Monday, February 5, 2018

Civility in the church, in the culture

Following up on my previous post regarding the attacks on Fr James Martin, SJ, I think we can view these as a microcosm of the ugly social media driven fracturing of our civil polis.  And it's not just in the US.

Writing in La Croix, an international Catholic daily, Massimo Faggioli comments
The cancellation does not only concern Fr Martin and the Church’s LGBT community. Actually, it should worry all Catholics. That is not only because this was the third time that the Jesuit was disinvited from giving a previously arranged lecture. More seriously, it was linked to a campaign of hatred and personal attacks against the priest. 
This sort of vitriol is profoundly changing the communion of the Catholic Church. And not just in its ethos, but also in the way it functions. It signals a new kind of censorship that uses verbal violence to intimidate individual Catholics, as well as institutions within the Church – institutions that exist (also) to protect the rights of Catholics.
These cyber militants are not alone.

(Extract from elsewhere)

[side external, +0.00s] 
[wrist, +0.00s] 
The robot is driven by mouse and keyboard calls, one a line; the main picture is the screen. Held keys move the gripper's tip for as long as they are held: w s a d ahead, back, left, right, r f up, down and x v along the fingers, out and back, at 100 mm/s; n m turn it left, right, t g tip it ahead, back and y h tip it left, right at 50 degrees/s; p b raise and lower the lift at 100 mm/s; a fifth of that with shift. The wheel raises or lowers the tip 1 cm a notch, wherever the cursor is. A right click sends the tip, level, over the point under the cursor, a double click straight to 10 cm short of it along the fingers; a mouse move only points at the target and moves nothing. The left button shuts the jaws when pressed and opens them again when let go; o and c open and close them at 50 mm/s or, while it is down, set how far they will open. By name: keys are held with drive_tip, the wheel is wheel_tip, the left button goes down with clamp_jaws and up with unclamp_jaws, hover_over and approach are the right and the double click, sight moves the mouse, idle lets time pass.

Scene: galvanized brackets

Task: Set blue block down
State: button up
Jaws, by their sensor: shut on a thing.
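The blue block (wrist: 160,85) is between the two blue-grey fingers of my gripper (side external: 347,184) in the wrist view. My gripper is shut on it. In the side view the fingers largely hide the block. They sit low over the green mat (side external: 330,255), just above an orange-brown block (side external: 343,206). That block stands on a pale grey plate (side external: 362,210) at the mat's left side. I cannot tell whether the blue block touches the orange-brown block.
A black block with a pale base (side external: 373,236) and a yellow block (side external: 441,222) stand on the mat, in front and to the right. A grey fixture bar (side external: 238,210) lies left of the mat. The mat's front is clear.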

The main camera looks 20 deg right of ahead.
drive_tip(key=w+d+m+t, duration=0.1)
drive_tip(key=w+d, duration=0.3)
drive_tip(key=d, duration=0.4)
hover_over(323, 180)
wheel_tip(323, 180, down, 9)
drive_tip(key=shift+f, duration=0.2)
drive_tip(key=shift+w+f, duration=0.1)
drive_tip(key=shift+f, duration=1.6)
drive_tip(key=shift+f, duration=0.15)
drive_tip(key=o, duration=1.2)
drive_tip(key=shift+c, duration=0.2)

Rather, they are part of the “age of anger” from which the Catholic Church is not immune. 
I don't know if you venture into Twitter very often, but it's a hells cape of over reaction, lies, and on line attacks.  The recent "Memo" nothing-burger was driven by social media, and now those reacting are doxing the FISA judge (doxing means to post personal information of a target such as their address, as an attempt to threaten them).  The Catholic "cyber militants" at least don't seem to be driven by Russian bots.  It's perhaps more concerning that they are real people.